IMSI Catcher und GovWare

Im Jahr 2022 ist die Anzahl Einsätze mit besonderen Informatikprogrammen (GovWare) auf 7 (gegenüber 11 im Vorjahr) gesunken. Die meisten davon wurden bei der Überwachung schwerer Betäubungsmitteldelikte eingesetzt. Die Anzahl Einsätze der besonderen technischen Geräte (IMSI-Catcher) beläuft sich auf 120 (Vorjahr: 112). Diese Instrumente wurden grösstenteils bei Notsuchen nach vermissten Personen (39) und schweren Betäubungsmitteldelikten (41) eingesetzt.

Überwachungen des NDB

Der NDB ordnete im Jahr 2022 95 Überwachungen an und stellte 13'721 Auskunftsgesuche (15'654 erteilte Auskünfte). Im Jahr davor waren es 47 Überwachungen bzw. 6811 Auskunftsgesuche (7781 erteilte Auskünfte). 2022 führte der NDB bedingt durch die weltpolitische Lage vermehrt komplexe Abklärungen durch. Anzumerken ist, dass sich die Zählweise des NDB und des Dienstes ÜPF unterscheidet (siehe dazu Infobox).

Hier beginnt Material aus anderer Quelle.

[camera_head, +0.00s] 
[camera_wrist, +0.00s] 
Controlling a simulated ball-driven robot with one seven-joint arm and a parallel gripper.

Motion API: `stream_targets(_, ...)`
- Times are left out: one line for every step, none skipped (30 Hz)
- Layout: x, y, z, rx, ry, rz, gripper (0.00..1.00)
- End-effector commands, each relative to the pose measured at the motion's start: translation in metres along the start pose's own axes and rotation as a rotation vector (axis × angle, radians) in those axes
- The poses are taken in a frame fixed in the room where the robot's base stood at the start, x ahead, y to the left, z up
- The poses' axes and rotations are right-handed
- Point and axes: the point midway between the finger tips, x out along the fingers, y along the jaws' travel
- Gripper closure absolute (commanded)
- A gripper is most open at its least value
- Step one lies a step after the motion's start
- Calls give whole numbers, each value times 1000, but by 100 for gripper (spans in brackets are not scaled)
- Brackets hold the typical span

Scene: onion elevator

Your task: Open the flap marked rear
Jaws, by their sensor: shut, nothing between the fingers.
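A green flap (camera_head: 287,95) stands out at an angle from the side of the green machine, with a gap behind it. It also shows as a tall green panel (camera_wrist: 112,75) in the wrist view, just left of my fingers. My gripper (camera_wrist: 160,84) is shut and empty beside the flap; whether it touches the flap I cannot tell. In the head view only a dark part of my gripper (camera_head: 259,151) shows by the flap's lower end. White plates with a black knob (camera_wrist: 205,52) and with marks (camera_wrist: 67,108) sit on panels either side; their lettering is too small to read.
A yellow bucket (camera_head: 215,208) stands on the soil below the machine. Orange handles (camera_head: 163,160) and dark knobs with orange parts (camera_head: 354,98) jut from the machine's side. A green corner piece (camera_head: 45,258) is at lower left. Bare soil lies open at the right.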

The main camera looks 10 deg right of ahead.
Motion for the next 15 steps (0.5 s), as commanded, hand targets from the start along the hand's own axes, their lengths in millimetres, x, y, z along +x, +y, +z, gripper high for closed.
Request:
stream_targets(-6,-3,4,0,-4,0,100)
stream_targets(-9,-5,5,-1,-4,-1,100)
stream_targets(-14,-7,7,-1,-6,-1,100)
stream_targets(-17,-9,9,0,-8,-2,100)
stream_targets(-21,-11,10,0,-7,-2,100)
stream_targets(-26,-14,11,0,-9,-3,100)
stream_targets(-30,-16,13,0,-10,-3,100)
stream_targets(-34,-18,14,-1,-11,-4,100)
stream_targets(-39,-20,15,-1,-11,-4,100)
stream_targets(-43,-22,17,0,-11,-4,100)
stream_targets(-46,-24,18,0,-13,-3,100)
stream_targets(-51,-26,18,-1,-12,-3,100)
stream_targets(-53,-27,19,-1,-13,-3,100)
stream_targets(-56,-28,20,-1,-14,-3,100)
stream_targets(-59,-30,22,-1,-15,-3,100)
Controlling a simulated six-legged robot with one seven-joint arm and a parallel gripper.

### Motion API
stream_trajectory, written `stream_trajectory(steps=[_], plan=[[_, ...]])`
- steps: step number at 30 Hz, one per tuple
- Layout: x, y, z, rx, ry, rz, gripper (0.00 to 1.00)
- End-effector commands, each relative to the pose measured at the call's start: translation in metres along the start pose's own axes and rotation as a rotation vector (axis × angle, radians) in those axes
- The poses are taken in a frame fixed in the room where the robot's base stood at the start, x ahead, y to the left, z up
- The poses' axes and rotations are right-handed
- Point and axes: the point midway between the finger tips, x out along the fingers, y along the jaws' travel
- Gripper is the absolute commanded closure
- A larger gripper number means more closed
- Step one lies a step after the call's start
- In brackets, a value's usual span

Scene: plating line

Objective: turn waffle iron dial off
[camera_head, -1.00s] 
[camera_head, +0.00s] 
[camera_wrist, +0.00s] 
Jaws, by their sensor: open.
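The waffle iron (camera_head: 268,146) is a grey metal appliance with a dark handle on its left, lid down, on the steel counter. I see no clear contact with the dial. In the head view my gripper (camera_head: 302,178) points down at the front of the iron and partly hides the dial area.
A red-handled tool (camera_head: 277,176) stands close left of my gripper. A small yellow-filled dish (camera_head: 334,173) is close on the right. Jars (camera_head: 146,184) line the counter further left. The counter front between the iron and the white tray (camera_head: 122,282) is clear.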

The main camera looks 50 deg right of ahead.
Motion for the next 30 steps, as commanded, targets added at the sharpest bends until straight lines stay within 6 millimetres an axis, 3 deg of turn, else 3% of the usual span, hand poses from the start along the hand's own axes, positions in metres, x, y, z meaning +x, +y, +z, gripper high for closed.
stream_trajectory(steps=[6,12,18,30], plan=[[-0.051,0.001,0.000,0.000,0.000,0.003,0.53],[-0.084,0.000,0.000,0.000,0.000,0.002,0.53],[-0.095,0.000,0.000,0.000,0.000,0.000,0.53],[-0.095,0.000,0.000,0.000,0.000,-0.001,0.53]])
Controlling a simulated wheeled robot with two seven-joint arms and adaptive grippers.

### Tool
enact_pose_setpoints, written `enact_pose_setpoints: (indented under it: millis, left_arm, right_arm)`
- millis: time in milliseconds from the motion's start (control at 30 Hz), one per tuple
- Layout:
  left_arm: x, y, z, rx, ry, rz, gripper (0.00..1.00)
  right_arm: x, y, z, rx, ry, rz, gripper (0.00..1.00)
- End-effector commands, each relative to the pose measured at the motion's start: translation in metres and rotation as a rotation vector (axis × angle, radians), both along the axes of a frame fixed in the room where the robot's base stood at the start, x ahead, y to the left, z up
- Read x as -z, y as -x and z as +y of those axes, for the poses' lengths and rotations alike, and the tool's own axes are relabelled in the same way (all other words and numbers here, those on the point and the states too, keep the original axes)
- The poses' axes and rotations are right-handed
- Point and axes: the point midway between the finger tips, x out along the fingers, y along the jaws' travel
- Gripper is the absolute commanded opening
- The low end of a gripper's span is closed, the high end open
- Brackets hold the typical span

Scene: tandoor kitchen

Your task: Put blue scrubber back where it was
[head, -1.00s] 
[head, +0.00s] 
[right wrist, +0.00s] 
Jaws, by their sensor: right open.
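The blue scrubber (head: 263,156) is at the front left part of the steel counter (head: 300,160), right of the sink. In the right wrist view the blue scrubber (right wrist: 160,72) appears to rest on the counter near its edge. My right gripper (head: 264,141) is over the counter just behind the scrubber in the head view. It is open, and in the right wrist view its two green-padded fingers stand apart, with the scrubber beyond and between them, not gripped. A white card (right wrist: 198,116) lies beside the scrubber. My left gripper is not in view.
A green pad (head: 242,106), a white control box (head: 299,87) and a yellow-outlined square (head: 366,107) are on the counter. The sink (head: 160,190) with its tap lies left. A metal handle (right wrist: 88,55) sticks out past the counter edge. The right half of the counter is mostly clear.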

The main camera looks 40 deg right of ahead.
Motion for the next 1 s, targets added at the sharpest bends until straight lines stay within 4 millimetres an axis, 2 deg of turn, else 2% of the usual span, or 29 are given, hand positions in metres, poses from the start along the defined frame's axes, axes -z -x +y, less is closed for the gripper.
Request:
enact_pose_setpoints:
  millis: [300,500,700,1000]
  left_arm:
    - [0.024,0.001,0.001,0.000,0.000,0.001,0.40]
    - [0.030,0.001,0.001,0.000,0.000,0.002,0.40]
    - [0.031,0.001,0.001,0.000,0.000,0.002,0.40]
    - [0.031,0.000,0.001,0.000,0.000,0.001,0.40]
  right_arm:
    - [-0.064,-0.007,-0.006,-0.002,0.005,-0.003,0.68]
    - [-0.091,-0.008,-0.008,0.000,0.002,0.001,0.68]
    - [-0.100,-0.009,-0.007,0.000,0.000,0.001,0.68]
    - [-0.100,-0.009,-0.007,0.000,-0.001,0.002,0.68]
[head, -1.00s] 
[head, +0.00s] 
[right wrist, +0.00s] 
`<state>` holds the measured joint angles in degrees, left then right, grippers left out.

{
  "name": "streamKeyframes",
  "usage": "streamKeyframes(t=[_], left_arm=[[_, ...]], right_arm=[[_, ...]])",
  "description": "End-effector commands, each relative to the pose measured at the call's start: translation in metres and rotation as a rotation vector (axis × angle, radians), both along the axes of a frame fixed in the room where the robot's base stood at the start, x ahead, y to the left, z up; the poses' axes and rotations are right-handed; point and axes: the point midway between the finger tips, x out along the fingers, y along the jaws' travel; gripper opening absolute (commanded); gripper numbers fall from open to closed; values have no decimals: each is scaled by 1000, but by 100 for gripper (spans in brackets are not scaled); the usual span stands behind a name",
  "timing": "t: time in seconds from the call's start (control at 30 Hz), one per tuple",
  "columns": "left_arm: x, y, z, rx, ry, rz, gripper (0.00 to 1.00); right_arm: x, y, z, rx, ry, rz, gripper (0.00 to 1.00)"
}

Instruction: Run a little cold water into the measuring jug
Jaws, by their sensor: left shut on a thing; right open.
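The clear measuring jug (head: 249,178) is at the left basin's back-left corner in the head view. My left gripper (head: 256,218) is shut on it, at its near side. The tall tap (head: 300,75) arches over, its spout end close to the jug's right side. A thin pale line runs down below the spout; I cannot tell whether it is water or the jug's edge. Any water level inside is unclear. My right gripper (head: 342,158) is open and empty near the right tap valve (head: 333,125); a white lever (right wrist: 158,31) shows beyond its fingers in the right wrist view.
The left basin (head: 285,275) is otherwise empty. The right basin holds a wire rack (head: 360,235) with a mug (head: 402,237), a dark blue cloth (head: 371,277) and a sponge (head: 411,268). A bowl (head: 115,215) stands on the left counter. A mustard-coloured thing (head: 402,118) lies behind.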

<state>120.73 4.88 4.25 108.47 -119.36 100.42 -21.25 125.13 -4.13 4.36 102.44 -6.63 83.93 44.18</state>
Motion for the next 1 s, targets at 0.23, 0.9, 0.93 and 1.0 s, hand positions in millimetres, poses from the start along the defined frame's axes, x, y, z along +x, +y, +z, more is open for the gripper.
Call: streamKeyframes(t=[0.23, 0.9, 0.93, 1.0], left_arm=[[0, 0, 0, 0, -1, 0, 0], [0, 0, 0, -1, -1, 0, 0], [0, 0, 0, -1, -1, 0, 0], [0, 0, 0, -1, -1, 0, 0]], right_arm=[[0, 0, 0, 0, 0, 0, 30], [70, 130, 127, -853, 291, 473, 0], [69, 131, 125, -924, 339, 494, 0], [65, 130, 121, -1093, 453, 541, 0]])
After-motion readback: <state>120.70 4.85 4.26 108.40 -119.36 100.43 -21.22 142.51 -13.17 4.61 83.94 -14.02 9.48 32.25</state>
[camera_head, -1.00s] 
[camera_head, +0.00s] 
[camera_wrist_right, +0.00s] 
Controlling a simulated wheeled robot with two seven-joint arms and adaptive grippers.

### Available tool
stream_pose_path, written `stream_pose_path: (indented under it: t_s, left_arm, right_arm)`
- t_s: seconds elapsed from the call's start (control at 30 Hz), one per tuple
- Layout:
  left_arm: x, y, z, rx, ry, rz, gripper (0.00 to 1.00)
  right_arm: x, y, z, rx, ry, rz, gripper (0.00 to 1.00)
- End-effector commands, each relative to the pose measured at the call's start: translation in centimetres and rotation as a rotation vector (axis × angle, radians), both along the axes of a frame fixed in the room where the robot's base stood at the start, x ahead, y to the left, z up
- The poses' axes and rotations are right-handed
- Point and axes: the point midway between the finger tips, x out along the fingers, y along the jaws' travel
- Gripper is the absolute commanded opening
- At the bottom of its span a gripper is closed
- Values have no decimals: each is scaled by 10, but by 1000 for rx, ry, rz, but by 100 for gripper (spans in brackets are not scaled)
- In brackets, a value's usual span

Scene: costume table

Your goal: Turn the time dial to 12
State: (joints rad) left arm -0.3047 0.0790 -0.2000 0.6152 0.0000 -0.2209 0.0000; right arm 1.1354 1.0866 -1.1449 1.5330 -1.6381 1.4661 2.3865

Gebühren und Entschädigungen

Die Strafverfolgungsbehörden der Kantone und der Bund (z.B. Bundesanwaltschaft, NDB) entrichteten im Jahr 2022 mit fast 12,4 Millionen Franken 6 Prozent mehr Gebühren als im Vorjahr. Den Mitwirkungspflichtigen wurden Entschädigungen in der Höhe von rund 6,7 Millionen Franken vergütet (gegenüber rund 5,9 Mio. im Vorjahr). Der Gesamtaufwand des Dienstes ÜPF lag mit 31,7 Millionen Franken leicht tiefer als im Vorjahr mit 31,9 Millionen Franken. Der Kostendeckungsgrad des Dienstes ÜPF ist von 37 Prozent im Vorjahr auf 39 Prozent gestiegen.

Infobox

Massnahmen zur Überwachung

Die Schweizer Strafverfolgungsbehörden können zur Aufklärung von schweren Straftaten gestützt auf die Strafprozessordnung (StPO; SR 312.0) Massnahmen anordnen zur Überwachung des Post- und Fernmeldeverkehrs. Dasselbe kann auch der Nachrichtendienst des Bundes (NDB), gestützt auf das Nachrichtendienstgesetz (NDG; SR 121).

Jede Überwachungsanordnung einer Staatsanwaltschaft muss von der zuständigen richterlichen Genehmigungsbehörde (Zwangsmassnahmengericht) geprüft und genehmigt werden. Der NDB holt vor jeder Durchführung einer Massnahme die Genehmigung des Bundesverwaltungsgerichts sowie die Freigabe durch den Vorsteher oder die Vorsteherin des Eidgenössischen Departements für Verteidigung, Bevölkerungsschutz und Sport (VBS) ein. Vorab konsultiert diese bzw. dieser den Vorsteher oder die Vorsteherin des Eidgenössischen Departements für auswärtige Angelegenheiten (EDA) und den Vorsteher oder die Vorsteherin des Eidgenössischen Justiz- und Polizeidepartement (EJPD).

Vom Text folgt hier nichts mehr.